◆ Set task ◆
Each line of the listing that contains the word "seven" is to be copied.

◆ Exercise data ◆

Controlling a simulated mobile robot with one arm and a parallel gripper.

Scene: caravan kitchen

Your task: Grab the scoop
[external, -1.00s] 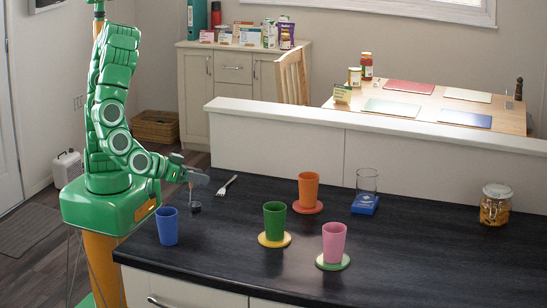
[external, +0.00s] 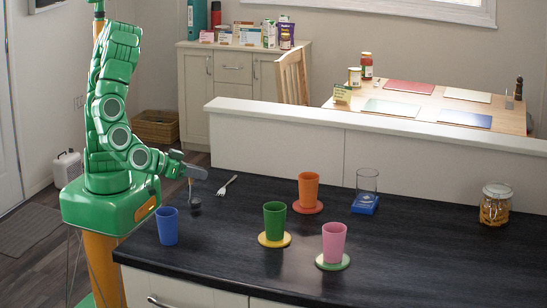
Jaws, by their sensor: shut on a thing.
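The scoop (external: 195,203) is small and dark, with a thin upright handle, near the left end of the black counter. My gripper (external: 193,172) is above it, shut on the upper part of its handle. The scoop hangs with its bowl down, low over the counter. I cannot tell exactly how much gap there is under the bowl.
A fork (external: 227,185) lies just right of the scoop. A blue cup (external: 167,226) stands in front of it. Green (external: 274,221), orange (external: 308,186) and pink (external: 334,241) cups stand on coasters to the right. A glass (external: 367,181) and a jar (external: 495,204) stand farther right.

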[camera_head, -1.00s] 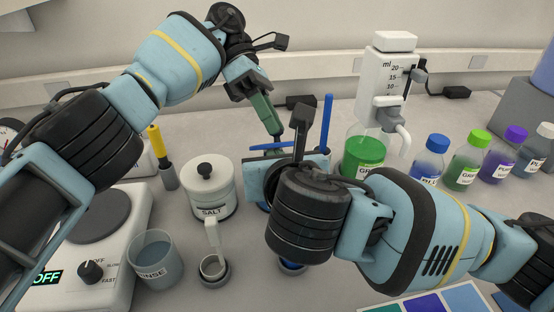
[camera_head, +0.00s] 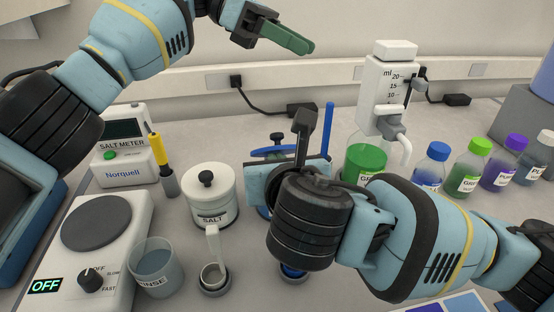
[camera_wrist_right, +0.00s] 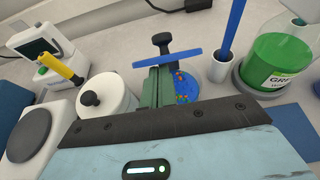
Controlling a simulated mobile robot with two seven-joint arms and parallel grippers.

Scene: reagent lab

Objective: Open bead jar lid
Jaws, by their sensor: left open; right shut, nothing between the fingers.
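The bead jar (camera_wrist_right: 188,88) is clear, with coloured beads inside, in the right wrist view. Its blue lid (camera_wrist_right: 180,58) with a dark knob (camera_wrist_right: 162,40) shows above it, looking tilted; I cannot tell whether it touches the rim. In the head view the lid (camera_head: 272,152) shows behind my right gripper, which hides most of the jar. My right gripper's green fingers (camera_wrist_right: 160,86) are shut and empty, in front of the jar and below the lid. My left gripper (camera_head: 300,43) is open and empty, high above the table's back edge and away from the lid.
A white salt jar (camera_head: 210,190) stands left of the bead jar. A rinse beaker (camera_head: 155,265) and a hotplate (camera_head: 95,225) are further left. A dispenser bottle (camera_head: 365,160) and several reagent bottles (camera_head: 430,165) stand to the right.

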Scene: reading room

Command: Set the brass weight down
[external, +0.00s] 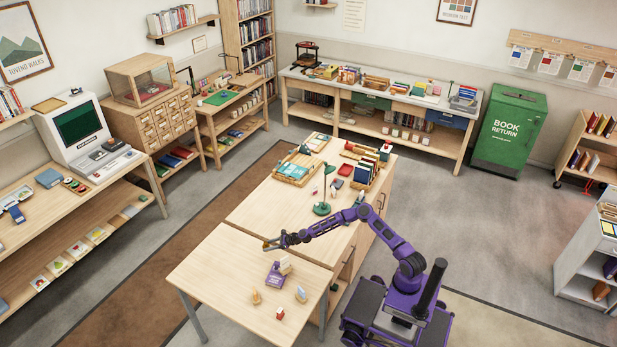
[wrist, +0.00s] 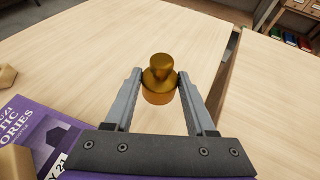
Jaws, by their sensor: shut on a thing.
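The brass weight (wrist: 158,90) is a gold-coloured cylinder with a knob on top. In the wrist view my gripper (wrist: 160,82) is shut on it, one grey finger on each side. In the external view my gripper (external: 271,243) is above the near light-wood table (external: 215,275), toward its far side. The weight is too small to make out clearly there. Bare tabletop shows around the weight in the wrist view; I cannot tell whether its base touches the wood.
A purple book (external: 275,276) lies on the near table, also at left in the wrist view (wrist: 62,125). A green lamp (external: 322,208) stands on the adjoining table. The near table's left part is clear.

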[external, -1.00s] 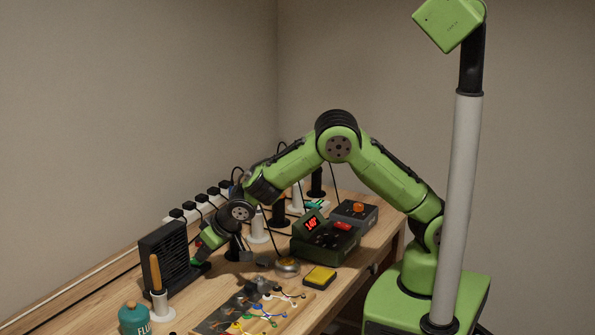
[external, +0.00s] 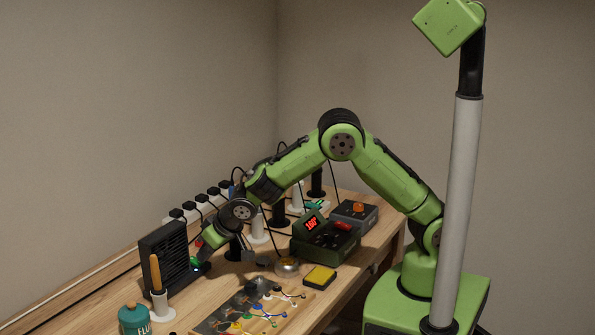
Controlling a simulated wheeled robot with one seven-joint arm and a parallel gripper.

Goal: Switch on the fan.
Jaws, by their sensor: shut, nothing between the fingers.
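The fan (external: 160,245) is a black box with a slatted front, upright at the back left of the bench. My gripper (external: 203,268) is shut and empty, pointing down at the fan's lower right front edge. It looks very close to the fan; whether it touches cannot be told. A small green patch and a bluish-white glint (external: 196,269) show at the fan's lower right corner, beside the fingertips. The switch itself is too small to make out clearly.
A soldering station (external: 325,240) with a red display stands right of my gripper. A brass-coloured tin (external: 287,267), a yellow sponge (external: 320,276) and a board with coloured wires (external: 258,310) lie in front. A wooden-handled tool in a white holder (external: 158,300) and a teal flux jar (external: 134,318) stand front left.

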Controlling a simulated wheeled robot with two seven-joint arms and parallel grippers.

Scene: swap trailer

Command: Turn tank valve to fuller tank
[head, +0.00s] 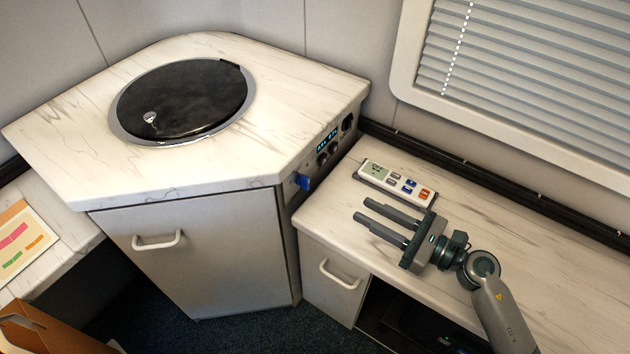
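A blue lever-like handle (304,182), which may be the tank valve, sticks out from the right side of the corner cabinet, just under the worktop. Above and right of it on the same side is a dark control panel (328,146) with a lit blue display and black knobs. The display is too small to read, so I cannot tell which tank is fuller. My right gripper (362,209) is over the right-hand counter, its two fingers apart and empty, pointing left toward the cabinet. It is to the right of the blue handle and not touching it. My left gripper is out of view.
A white remote-like device (396,184) with a screen and coloured buttons lies on the right counter (540,265), close behind my right gripper. The corner worktop (280,130) has a round black lid (190,95). A coloured card (22,245) lies at left. A window blind is at upper right.

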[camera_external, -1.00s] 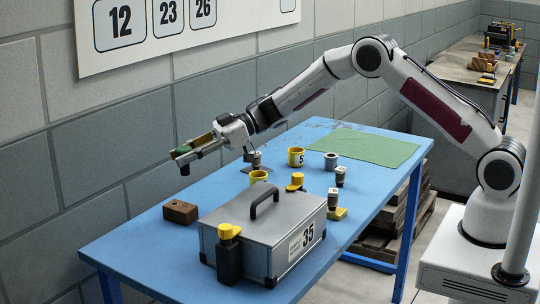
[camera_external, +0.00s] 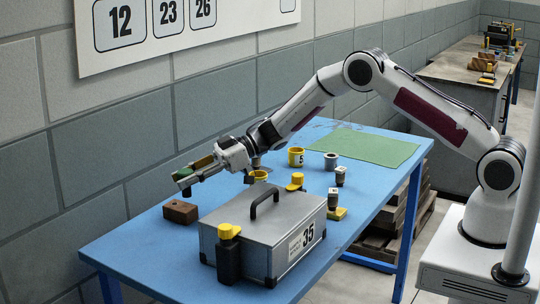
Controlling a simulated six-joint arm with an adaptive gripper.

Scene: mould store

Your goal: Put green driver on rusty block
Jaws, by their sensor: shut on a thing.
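The rusty block (camera_external: 181,211) lies on the blue table near its left edge. It is a brown rectangular block and its top is bare. My gripper (camera_external: 194,173) is above and slightly right of the block in this view, pointing left and a little down. It is shut on the green driver (camera_external: 184,173), whose green part shows at the gripper's end. The driver is apart from the block. The fingers and wrist hide much of the driver, so its full shape and exact tilt are unclear.
A grey case (camera_external: 265,235) numbered 35 stands in front, with a black and yellow item (camera_external: 228,252) beside it. Yellow cups (camera_external: 296,157) and several small parts stand mid-table. A green mat (camera_external: 362,146) lies at the back right. The table's front left is clear.

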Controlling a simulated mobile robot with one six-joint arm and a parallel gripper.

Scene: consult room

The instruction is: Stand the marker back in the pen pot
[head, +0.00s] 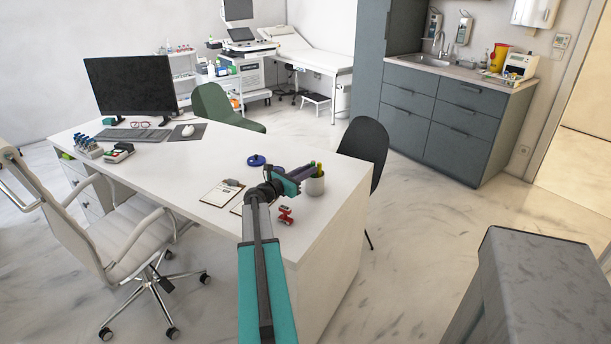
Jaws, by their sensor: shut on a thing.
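The pen pot (315,186) is a small grey-white cup near the right edge of the white desk. Upright pens with green and yellowish colours show above its rim. My gripper (309,171) is at the pot's upper left, its tips close to the rim and the pens. It is shut on the marker, but the marker is small here and mostly hidden by the jaws. I cannot tell whether its lower end is inside the pot or above it.
On the desk (225,150) are a clipboard (222,193), a small red object (286,214), a blue round object (256,160), a keyboard (133,134) and a monitor (131,86). A dark chair (366,148) stands beyond the pot. The desk's middle is clear.

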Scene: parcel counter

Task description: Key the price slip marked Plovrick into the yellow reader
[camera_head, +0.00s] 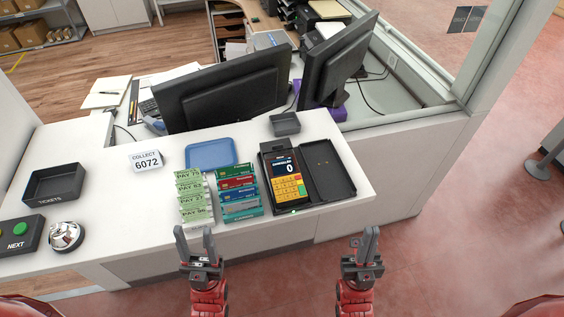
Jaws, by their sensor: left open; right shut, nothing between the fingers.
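The yellow reader (287,185) lies in a dark tray on the white counter, its dark screen showing 0 above a keypad. To its left, several pale green price slips (194,190) stand in a row, each with a large PAY figure. The names on them are too small to read, so I cannot tell which is Plovrick. My left gripper (194,238) is open and empty in front of the counter edge, below the slips. My right gripper (364,242) is shut and empty, in front of the counter and to the right of the reader.
A rack of coloured cards (239,192) stands between slips and reader. A blue tray (210,154), a small grey tray (285,123), a COLLECT 6072 sign (146,161), a TICKETS tray (54,184), a bell (66,236) and a NEXT button box (20,234) share the counter. Monitors (222,88) stand behind.

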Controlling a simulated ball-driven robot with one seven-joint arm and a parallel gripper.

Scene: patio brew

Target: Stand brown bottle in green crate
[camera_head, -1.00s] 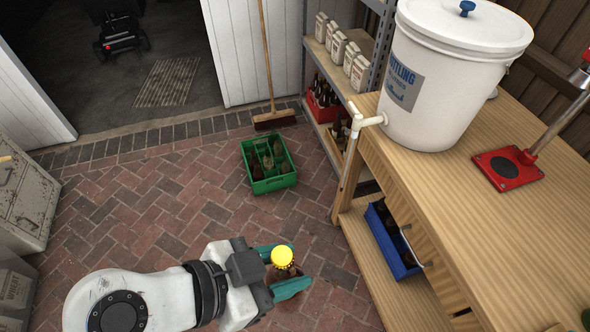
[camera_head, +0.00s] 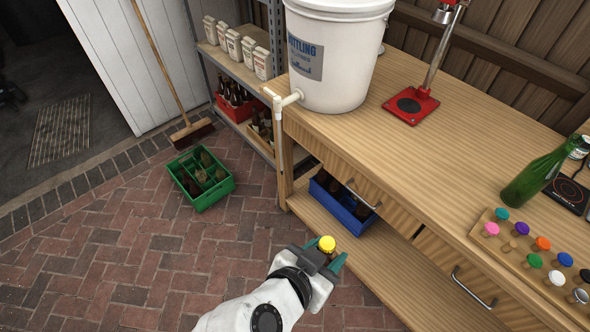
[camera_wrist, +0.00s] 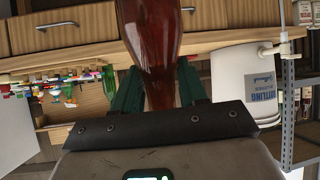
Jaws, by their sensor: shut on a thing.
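A brown bottle with a yellow cap (camera_head: 326,244) is held in my gripper (camera_head: 328,262), in front of the workbench. In the wrist view the brown bottle (camera_wrist: 152,40) stands between the two teal fingers of my gripper (camera_wrist: 155,90), which are shut on it. The green crate (camera_head: 203,192) sits on the brick floor left of the workbench, up and to the left of my gripper in the head view. It has dividers and holds several bottles in its compartments. Which compartments are empty is hard to tell.
A wooden workbench (camera_head: 420,150) bears a white bucket (camera_head: 330,60), a red-based stand (camera_head: 411,106) and a green bottle (camera_head: 540,172). A blue crate (camera_head: 345,208) sits on its lower shelf. A red crate (camera_head: 238,102) is on the metal shelving. A broom (camera_head: 190,134) leans behind the green crate.

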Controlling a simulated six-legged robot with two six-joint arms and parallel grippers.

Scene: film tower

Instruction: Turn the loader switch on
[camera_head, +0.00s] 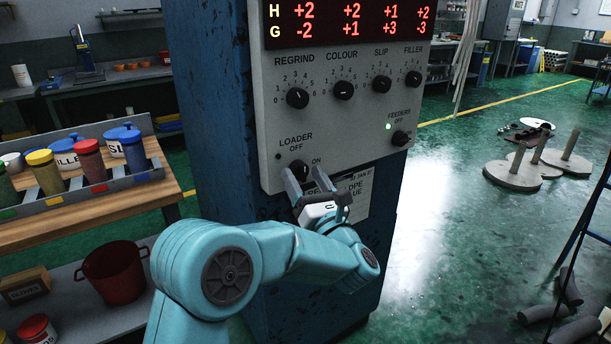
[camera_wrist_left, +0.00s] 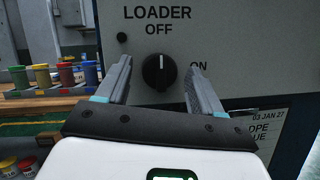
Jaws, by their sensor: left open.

◆ Expected output ◆
Controlling a simulated mobile robot with two seven-joint arms and parallel grippers.
Controlling a simulated wheeled robot with one seven-joint arm and a parallel gripper.
Controlling a simulated wheeled robot with two seven-joint arms and parallel grippers.
Controlling a simulated ball-driven robot with one seven-joint arm and a parallel gripper.

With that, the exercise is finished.